The win was the 50th for Toyota in Sprint Cup Series competition. Kenseth is the third NASCAR driver to win on his birthday, joining Cale Yarborough – who did it twice – and Busch.
“I showed them a fake ID when they hired me,” Kenseth said with a laugh. “Told them I was 28, going to be 29 this year.”
Kenseth has won at least one race in 11 of his 14 full seasons in the Sprint Cup series, but the first 13 were all in Fords with Roush Fenway, the team that gave him his break in NASCAR and fostered his development into a likely Hall of Famer. Kenseth’s decision to leave for a seat on Gibbs’ team was an open secret for much of last season, although the veteran star never really explained his move.
“I had a lot of confidence after our first meeting and decided to go do this, and just had a great feeling about it, and still do,” Kenseth said.
Gibbs had his own worries before the race after a rough start to the season for Toyota. Kenseth and Busch both had serious engine trouble at Daytona two weeks ago.

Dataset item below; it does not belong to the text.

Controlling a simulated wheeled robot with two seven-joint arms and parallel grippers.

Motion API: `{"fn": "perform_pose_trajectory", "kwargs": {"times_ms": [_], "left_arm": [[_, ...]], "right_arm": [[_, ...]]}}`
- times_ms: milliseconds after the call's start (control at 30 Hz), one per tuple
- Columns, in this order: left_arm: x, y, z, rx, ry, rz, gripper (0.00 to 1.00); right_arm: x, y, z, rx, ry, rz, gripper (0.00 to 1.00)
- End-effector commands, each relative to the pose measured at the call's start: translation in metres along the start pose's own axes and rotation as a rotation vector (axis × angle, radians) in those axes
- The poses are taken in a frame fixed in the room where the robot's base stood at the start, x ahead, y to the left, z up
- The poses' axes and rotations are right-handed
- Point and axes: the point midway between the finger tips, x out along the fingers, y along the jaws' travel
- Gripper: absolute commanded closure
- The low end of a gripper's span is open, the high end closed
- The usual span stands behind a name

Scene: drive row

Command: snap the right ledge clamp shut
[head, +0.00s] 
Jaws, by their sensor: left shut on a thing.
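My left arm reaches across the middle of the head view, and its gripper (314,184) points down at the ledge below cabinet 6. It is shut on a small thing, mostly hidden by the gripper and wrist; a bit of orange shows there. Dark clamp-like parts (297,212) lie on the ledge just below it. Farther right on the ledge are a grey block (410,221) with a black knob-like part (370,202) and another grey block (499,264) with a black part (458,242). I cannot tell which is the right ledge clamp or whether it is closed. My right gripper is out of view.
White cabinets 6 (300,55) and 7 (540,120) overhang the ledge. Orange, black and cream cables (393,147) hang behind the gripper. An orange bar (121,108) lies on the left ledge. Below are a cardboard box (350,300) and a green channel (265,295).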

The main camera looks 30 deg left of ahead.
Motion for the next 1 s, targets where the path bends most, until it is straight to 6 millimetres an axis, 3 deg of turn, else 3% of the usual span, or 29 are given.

“Lots of times, a victory, the thrill of it, depends on kind of what happens leading up to it,” Gibbs said. “We’ve had a tough couple of weeks, as everybody knows. ... In tough times, everybody bands together around our place. We started fighting, and we worked our way out of some tough things.”
The 400-mile race was the first real test for NASCAR’s new Gen-6 car on the intermediate tracks they’re built to race. Although Hamlin commanded the week’s headlines with his pessimism amplified by the NASCAR fine, most drivers were curious how the Gen-6 would work in its ideal 1.5-mile environment.

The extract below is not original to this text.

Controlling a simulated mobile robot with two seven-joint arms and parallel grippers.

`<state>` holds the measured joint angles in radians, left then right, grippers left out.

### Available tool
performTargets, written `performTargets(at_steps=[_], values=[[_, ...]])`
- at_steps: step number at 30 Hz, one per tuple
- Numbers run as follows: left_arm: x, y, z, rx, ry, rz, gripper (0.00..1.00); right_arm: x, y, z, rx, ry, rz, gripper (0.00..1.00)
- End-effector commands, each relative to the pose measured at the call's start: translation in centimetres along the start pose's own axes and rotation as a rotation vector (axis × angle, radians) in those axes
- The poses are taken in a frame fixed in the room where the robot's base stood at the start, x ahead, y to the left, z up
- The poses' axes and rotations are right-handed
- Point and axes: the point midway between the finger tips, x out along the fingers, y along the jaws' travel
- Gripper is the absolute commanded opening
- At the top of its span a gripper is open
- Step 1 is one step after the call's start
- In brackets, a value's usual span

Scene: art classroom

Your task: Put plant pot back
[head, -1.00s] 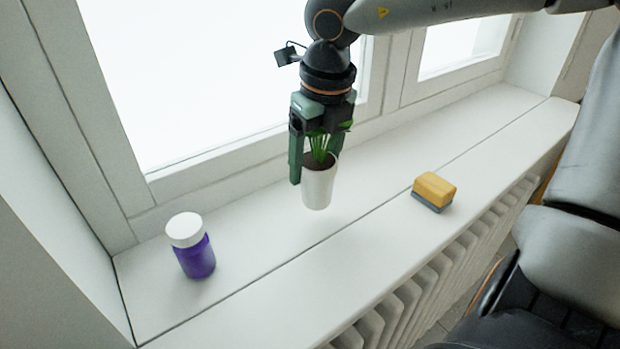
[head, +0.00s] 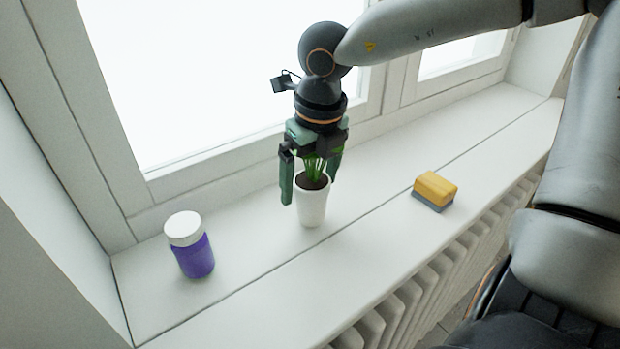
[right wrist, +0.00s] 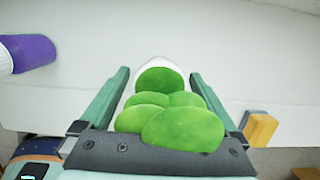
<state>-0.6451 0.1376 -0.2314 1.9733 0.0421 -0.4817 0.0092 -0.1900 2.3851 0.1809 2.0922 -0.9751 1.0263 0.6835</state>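The plant pot (head: 312,209) is a small white pot with dark soil and a green plant. It stands upright on the white windowsill (head: 375,255) in the head view. In the right wrist view the plant's green leaves (right wrist: 170,118) hide most of the pot. My right gripper (head: 310,191) points down over the plant, its green fingers on either side of it. The fingers are spread, with gaps between them and the pot; the right wrist view shows the same (right wrist: 159,74). My left gripper is in neither view.
A purple jar with a white lid (head: 191,246) stands to the left on the sill. A yellow and grey sponge-like block (head: 435,190) lies to the right. The window frame (head: 215,180) rises behind, and a radiator (head: 420,290) is below the front edge.

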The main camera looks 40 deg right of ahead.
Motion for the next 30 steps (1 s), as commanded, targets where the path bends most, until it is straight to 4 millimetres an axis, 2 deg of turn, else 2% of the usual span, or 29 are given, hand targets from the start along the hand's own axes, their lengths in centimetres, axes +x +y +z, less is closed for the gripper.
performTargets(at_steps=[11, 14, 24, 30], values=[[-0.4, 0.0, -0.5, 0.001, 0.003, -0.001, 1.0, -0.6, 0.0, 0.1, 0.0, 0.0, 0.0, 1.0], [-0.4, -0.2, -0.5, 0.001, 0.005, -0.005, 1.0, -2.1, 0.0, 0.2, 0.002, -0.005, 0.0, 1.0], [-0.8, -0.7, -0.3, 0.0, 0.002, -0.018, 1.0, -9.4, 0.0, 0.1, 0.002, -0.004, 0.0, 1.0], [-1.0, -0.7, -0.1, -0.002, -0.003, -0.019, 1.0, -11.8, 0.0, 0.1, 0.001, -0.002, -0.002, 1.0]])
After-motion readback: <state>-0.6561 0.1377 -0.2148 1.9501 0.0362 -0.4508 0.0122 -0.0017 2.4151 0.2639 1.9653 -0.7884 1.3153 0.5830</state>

Any drivers who still think it’s too tough to pass in the new car must not have been watching Busch, who made two lengthy charges up to early leads, doing it both before and after a pit-row speeding penalty dropped him back to 18th.
“I just hate it for my team,” said Busch, a Las Vegas native and graduate of nearby Durango High School. “We had by far the best car in practice. I don’t know where that went. Today was a different day. The worst Gibbs car ended up winning the race. It’s funny how this game works.”
Busch, who finished second in Saturday’s Nationwide Series race, charged through the field with impressive ease and took the lead out of a restart with a daredevil move on the apron with 102 laps to go. He went three wide and got underneath Kahne while kicking up dust well below the white line.
Kahne set the qualifying speed record on the Vegas track last year, but rain wiped out qualifying this week. He reclaimed the lead and held it until Kenseth nosed ahead out of another restart with 36 laps left when Kahne had trouble getting out of pit row, nearly hitting Stewart.
“I had an unbelievable car throughout the whole race,” Kahne said. “We just came out, I think, sixth (out of the pit). Tough to say we would have got by him anyway.
“I had a great day. I drove so hard every single lap today, and that’s just the new Gen-6 car. It was a lot of fun. I love it.”
The Gen-6 is still a work in progress, however. Several drivers reported various problems with their cars early on, with Clint Bowyer and Stewart both dropping far back in the opening laps. After three days of chilly weather in the desert, warmer temperatures Sunday changed the track’s feel, and teams struggled to adjust to the slickness.
Danica Patrick, the pole winner two weeks ago at Daytona, struggled with her car from the start, going two laps down by the 60th lap and later getting penalized for a tire violation. She finished 33rd.